Direction
Search the listing for "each" and copy every line where it appears.

Data excerpt
-- start --
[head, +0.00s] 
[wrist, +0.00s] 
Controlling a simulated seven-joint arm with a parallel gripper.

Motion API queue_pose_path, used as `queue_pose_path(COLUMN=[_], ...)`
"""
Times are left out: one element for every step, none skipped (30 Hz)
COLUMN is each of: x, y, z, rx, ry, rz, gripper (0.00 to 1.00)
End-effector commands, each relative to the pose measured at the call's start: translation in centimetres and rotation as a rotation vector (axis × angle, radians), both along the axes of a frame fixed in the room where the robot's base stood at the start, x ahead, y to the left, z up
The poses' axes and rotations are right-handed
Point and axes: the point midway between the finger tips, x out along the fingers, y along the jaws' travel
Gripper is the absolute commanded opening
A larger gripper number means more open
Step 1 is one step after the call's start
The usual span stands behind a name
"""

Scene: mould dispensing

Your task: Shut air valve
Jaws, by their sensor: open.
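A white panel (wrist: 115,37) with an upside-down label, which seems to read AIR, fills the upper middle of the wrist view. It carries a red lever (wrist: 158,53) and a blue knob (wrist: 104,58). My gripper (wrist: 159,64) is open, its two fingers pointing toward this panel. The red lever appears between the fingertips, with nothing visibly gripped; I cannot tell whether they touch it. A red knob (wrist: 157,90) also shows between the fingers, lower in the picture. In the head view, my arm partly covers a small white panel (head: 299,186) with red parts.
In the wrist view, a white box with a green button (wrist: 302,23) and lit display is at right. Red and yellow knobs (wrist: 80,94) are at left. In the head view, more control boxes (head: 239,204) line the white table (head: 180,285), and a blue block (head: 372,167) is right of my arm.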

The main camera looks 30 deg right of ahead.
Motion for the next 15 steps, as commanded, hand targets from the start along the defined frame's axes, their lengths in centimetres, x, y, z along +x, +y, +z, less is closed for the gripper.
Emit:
-- end --
Exercise response
COLUMN is each of: x, y, z, rx, ry, rz, gripper (0.00 to 1.00)
End-effector commands, each relative to the pose measured at the call's start: translation in centimetres and rotation as a rotation vector (axis × angle, radians), both along the axes of a frame fixed in the room where the robot's base stood at the start, x ahead, y to the left, z up

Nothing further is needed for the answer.